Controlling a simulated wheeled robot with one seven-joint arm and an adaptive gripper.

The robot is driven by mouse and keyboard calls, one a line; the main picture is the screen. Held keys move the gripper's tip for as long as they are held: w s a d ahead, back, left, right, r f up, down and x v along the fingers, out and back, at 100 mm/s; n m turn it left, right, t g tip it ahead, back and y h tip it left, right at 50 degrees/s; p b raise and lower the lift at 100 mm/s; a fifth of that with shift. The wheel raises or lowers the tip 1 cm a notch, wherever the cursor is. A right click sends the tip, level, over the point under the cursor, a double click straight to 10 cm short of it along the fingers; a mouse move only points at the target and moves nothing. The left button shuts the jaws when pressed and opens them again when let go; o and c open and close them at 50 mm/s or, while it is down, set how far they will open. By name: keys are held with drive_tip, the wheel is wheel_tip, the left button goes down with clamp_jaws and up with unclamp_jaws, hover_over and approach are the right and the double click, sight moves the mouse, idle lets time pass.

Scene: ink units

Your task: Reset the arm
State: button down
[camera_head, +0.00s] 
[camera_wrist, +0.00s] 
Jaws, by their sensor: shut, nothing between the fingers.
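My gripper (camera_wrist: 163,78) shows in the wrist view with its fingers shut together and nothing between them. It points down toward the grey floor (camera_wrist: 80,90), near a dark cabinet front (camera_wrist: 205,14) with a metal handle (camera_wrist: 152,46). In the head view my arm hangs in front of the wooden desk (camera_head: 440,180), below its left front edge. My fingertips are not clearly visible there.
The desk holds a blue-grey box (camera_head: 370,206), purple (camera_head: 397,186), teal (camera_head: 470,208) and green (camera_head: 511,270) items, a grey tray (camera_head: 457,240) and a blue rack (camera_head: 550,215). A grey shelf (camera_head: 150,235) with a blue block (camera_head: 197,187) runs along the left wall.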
━━━━━━━━━━
▶ **Problem description**
Only the number is needed: state how many lines in the listing contain "button".

▶ **Result**
2